----- Provided material
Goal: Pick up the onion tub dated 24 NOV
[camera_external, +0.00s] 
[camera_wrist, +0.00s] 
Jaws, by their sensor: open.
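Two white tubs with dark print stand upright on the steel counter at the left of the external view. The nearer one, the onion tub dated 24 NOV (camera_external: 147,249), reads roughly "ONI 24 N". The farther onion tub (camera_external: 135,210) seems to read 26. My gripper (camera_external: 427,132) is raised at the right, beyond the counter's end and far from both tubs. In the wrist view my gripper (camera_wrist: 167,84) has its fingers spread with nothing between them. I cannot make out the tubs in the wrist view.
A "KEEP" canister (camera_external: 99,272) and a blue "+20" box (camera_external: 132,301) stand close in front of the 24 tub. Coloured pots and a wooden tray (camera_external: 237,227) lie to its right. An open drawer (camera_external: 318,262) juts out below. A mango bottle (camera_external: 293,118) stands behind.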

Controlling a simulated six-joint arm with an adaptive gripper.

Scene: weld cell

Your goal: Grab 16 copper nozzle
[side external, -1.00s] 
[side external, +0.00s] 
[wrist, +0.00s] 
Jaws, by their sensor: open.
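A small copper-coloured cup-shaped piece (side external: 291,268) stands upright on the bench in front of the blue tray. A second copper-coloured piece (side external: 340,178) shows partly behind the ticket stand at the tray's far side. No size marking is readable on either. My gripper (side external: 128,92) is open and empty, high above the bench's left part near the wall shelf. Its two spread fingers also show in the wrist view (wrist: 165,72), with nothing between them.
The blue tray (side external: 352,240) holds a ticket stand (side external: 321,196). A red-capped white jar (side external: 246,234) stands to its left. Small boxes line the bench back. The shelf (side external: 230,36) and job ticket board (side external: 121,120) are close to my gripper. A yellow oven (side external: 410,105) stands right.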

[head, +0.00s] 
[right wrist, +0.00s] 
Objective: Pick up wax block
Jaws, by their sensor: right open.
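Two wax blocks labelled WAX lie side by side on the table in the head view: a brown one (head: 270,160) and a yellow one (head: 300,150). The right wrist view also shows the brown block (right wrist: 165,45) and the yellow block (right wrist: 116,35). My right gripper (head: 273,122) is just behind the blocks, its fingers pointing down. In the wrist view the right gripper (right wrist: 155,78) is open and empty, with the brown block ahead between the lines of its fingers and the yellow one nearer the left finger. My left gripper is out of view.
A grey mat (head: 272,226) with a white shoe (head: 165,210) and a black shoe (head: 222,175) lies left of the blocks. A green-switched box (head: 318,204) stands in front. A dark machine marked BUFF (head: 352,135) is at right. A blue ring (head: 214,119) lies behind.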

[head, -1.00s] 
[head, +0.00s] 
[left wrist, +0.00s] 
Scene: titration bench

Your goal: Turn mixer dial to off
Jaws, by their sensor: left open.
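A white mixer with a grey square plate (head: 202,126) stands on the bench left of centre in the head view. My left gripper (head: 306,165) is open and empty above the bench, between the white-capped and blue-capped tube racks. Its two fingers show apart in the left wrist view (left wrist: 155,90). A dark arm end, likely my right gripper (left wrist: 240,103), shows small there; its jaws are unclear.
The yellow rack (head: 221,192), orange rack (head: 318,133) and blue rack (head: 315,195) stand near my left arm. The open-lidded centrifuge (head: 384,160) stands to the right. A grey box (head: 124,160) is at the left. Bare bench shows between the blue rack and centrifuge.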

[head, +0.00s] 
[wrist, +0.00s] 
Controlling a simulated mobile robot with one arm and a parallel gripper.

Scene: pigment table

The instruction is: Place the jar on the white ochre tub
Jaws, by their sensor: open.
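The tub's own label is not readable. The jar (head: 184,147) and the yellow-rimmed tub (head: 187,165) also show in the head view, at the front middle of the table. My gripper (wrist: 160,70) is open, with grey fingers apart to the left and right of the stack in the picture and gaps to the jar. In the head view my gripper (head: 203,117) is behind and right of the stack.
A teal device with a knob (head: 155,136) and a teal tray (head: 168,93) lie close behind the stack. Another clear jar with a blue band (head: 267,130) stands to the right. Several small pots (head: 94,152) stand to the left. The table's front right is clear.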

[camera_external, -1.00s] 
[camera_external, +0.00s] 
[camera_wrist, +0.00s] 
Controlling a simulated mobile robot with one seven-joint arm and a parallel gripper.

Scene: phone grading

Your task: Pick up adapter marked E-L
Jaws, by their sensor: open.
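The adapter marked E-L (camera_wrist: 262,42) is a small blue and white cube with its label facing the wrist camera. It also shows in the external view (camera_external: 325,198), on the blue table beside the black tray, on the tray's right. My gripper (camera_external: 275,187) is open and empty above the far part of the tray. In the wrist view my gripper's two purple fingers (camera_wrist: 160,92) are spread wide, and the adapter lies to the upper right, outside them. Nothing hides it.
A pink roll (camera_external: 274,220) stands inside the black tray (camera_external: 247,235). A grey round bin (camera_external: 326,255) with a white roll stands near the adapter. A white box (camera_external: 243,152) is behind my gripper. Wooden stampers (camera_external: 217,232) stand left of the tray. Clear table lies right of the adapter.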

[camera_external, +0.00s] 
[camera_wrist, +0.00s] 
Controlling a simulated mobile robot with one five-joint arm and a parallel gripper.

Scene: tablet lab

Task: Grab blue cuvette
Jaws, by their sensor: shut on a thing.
----------
## Instructions for the task
Go through the records and gather the lines that hold "Scene".

## Task output
Scene: weld cell
Scene: titration bench
Scene: pigment table
Scene: phone grading
Scene: tablet lab

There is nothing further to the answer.